Réception de Pierre Desvergnes élu comme membre titulaire

au 24ème fauteuil et sa conférence

 

Le Président ouvre la réunion, devant une assistance nombreuse, à 15 heures, en passant la parole au Secrétaire Général qui donne, comme à l’habitude, le calendrier des manifestations culturelles du mois.

Il souligne en particulier le salon du livre qui se tiendra le dimanche 28 avril au Fort, précédé la veille d’une soirée. 

Il signale aussi que l’Institut d’études occitanes célèbrera les 20 et 21 avril le 80e anniversaire de la mort d’Antonin Perbosc, avec une conférence de Norbert Sabatié.

Le Président indique aux membres associés qu’ils pourront retirer le recueil de l’année 2023 s’ils sont à jour de leur cotisation… 

Puis il salue l’arrivée de l’impétrant, Pierre Desvergnes, accompagné de ses parrains, Anne Lasserre et Norbert Sabatié.

Ce dernier commence sa présentation de P Desvergnes par une interpellation : « apprendre vous motive » puis il évoque ses origines quercynoises, plus précisément de la région de Caylus, et son itinéraire professionnel qui l’amènera dans la Sarthe, puis aux Mureaux où il sera conseiller municipal, et en Normandie, où il passera une douzaine d’années, sur les traces d’Alphonse Allais auquel il a consacré une conférence qui a ravi notre Académie le 6 février 2023 (« le Pote Allais »).
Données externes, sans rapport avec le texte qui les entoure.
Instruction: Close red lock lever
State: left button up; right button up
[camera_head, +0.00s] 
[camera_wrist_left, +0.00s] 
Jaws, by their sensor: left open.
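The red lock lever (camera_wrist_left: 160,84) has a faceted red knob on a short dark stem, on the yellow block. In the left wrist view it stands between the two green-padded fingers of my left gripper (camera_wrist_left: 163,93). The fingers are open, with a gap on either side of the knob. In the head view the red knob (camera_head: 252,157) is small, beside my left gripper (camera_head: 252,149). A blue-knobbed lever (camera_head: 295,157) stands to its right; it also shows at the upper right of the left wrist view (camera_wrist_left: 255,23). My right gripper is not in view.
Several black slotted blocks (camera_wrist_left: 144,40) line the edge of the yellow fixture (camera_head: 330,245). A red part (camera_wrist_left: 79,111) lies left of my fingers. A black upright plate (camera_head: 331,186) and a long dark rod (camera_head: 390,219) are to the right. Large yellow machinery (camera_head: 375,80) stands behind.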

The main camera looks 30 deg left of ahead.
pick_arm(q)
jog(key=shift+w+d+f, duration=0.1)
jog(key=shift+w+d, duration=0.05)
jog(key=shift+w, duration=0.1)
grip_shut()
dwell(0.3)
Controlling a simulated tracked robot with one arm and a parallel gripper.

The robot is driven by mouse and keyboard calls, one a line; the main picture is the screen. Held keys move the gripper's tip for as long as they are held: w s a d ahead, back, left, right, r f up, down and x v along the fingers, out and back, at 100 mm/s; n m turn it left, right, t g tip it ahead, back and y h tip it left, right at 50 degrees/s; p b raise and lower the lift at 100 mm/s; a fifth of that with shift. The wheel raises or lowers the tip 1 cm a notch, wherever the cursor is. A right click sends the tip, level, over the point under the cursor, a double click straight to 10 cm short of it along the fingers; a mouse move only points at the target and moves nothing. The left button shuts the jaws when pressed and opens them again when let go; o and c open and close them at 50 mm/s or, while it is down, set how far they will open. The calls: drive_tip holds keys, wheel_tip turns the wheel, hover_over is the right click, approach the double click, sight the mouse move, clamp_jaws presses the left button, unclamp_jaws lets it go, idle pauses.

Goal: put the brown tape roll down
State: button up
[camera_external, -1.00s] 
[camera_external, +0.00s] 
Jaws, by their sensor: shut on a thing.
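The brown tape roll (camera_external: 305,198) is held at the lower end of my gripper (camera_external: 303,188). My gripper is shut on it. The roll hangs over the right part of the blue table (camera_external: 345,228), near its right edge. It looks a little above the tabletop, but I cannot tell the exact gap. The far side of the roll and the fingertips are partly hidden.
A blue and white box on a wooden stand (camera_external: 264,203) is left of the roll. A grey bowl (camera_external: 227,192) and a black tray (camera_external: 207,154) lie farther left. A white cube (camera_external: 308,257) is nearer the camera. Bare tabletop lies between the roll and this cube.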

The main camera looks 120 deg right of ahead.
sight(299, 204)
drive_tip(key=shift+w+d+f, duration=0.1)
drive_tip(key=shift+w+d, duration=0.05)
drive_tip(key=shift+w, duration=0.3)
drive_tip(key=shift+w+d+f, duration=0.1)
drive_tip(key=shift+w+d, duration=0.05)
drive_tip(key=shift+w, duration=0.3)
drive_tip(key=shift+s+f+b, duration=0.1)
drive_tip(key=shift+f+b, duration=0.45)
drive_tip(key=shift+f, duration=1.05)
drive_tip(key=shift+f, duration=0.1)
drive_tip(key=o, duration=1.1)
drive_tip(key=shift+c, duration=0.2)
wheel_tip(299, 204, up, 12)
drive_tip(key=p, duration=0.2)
Il fréquente le comédien Jean Marie Proslier.

Il est revenu dans notre région il y a une quinzaine d’années, assure la présidence de la compagnie des écrivains depuis 2019 et a créé il y a trois ans le salon du livre (dont la prochaine édition, signalée en début de réunion, accueillera Mme Julie Gayet).

« Vous êtes – conclut N Sabatié- un pince sans rire au grand cœur et nous vous accueillons pour le meilleur et pour le rire »
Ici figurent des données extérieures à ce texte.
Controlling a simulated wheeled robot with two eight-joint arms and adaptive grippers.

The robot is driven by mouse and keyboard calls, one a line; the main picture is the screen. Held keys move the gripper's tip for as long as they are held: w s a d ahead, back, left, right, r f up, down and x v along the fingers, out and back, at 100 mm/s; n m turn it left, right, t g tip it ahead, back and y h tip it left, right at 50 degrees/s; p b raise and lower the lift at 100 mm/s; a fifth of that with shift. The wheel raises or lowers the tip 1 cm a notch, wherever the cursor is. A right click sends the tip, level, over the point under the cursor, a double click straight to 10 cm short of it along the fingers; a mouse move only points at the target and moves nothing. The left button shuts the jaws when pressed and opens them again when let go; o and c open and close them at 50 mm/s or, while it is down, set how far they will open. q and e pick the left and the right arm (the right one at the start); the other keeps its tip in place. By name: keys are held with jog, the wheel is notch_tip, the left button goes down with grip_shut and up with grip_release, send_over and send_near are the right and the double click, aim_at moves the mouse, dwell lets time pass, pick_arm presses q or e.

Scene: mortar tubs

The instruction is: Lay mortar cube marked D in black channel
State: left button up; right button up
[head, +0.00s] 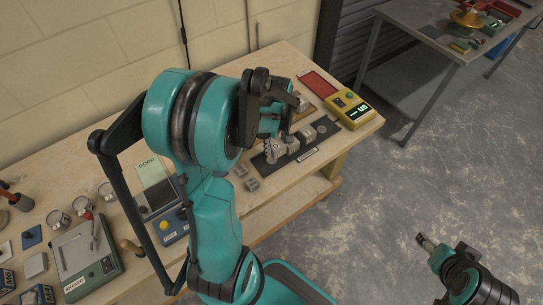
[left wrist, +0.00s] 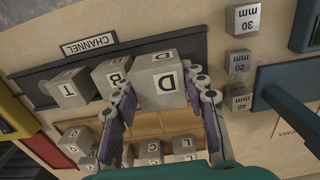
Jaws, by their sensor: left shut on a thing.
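The grey mortar cube marked D (left wrist: 160,80) is between the fingers of my left gripper (left wrist: 163,92), which is shut on it. The D face is towards the camera. The black channel (left wrist: 205,46) lies behind the cube, with a CHANNEL label at its far side. Cubes B (left wrist: 112,75) and T (left wrist: 70,88) sit in the channel to the left of D. D overlaps the channel's near edge in this view; I cannot tell whether it touches the bottom. In the head view my arm partly hides the channel (head: 268,170). My right gripper (head: 426,242) is away over the floor, its fingers unclear.
A wooden tray (left wrist: 150,122) with several lettered cubes lies on the near side of the channel in the wrist view. Several mm-marked blocks (left wrist: 243,20) stand to the right. A yellow-green meter (head: 350,110) and a red tray (head: 318,84) are at the bench's far end.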

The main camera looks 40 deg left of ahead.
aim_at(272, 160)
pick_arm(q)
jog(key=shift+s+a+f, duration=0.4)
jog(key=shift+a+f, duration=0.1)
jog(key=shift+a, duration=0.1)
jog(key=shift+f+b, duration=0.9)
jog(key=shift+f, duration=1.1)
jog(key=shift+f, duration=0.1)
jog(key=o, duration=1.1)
Pierran Desvergnes remercie l’Académie pour son accueil, en particulier ses parrains (et marraine, Anne Lasserre est « plus qu’une fleur, un bouquet ») et fait l’éloge de son prédécesseur au 24e fauteuil, le Docteur Philippe Rollin.

Ce dernier, né à Montauban en 1924, père de cinq enfants, fixé faubourg du Moustiers, qualifié en pédiatrie, fut élu dans notre Académie en 1994 au fauteuil de l’abbé de Vezins.

Il manifesta un gout prononcé pour les archives et nous représenta jusqu’en 2005 à la conférence nationale des académies  

L’impétrant remarque qu’un « modeste infirmier » va siéger à la place d’un éminent médecin dans une compagnie dont une des raisons d’être est « l’encouragement au bien »

Sous le titre « au pied de la lettre » il présente ensuite sa conférence sur les riches échanges épistolaires entre deux très fortes personnalités de notre paysage littéraire et artistique, Marcel Pagnol (1895-1974) et Jules Muraire dit Raimu (1883-1946).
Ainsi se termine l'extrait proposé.